▶ [STATED PROBLEM]
Starting at the line that contains "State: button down", reproduce each line exactly up to and including the line that contains "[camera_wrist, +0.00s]". Reproduce nothing else.

▶ [INPUT RECORDS]
________________________________________

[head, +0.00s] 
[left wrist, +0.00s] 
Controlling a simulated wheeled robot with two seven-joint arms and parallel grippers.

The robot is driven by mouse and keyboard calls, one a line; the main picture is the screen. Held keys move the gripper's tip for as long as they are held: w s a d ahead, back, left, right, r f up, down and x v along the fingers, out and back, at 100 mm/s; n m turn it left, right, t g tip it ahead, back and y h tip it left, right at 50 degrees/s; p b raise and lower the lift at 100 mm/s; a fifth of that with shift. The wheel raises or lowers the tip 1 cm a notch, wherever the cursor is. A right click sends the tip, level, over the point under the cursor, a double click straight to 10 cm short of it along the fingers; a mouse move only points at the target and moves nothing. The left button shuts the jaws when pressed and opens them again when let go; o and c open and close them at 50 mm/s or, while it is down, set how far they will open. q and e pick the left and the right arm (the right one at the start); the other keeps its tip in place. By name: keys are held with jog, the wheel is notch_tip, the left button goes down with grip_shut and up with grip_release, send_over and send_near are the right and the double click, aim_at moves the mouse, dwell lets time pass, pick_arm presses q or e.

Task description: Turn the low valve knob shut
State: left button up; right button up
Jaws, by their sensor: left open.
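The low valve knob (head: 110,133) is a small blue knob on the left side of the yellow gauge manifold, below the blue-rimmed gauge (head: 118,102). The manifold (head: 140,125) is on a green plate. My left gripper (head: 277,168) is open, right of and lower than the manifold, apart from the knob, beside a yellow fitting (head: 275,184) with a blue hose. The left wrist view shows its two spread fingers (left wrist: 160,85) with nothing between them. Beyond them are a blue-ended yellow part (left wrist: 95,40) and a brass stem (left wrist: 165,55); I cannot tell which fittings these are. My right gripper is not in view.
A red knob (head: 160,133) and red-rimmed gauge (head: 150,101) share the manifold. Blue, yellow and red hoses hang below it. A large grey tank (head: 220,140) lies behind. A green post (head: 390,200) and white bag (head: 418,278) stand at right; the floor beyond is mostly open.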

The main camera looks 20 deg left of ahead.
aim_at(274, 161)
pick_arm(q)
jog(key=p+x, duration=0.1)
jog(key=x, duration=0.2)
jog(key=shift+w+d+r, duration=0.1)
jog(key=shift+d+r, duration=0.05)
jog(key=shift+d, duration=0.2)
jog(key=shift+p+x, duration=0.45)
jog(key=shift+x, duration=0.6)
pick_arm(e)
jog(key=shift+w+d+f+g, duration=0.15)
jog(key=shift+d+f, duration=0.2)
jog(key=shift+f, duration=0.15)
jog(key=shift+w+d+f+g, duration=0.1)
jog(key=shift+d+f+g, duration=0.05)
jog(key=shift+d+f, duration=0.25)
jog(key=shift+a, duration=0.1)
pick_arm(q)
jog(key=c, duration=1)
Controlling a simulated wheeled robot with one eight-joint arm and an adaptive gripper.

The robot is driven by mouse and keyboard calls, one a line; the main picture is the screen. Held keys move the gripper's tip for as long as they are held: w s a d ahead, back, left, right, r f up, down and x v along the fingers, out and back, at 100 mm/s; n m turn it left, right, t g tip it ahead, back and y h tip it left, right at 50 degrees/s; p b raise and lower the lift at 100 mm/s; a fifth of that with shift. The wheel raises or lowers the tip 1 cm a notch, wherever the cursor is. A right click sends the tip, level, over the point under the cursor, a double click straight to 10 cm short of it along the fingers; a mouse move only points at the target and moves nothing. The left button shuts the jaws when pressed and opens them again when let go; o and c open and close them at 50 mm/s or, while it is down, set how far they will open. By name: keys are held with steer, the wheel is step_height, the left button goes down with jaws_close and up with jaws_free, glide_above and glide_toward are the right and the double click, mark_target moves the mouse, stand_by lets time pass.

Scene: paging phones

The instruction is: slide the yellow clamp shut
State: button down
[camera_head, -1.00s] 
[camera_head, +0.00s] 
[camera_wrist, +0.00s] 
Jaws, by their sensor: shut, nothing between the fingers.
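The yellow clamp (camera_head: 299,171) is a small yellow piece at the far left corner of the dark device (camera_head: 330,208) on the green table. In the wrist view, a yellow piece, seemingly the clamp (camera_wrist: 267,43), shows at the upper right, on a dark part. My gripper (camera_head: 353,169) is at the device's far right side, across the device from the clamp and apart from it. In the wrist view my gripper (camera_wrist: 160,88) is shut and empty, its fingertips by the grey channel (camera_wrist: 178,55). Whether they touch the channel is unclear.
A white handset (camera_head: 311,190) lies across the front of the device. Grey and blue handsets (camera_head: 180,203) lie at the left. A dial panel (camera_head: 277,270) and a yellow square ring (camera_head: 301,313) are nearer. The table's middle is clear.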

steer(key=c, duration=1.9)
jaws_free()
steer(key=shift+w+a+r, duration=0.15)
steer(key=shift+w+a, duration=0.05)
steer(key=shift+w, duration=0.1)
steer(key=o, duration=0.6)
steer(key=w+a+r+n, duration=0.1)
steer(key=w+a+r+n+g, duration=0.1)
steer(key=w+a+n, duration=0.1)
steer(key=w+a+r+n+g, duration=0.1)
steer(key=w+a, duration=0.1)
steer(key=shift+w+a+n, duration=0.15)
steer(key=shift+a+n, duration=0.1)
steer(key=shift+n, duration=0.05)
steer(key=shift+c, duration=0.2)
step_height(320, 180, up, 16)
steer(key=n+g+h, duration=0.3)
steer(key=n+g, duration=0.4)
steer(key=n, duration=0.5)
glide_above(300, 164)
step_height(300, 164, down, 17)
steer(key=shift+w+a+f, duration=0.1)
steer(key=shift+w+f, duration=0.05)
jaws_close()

________________________________________

▶ [TASK SOLUTION]
State: button down
[camera_head, -1.00s] 
[camera_head, +0.00s] 
[camera_wrist, +0.00s] 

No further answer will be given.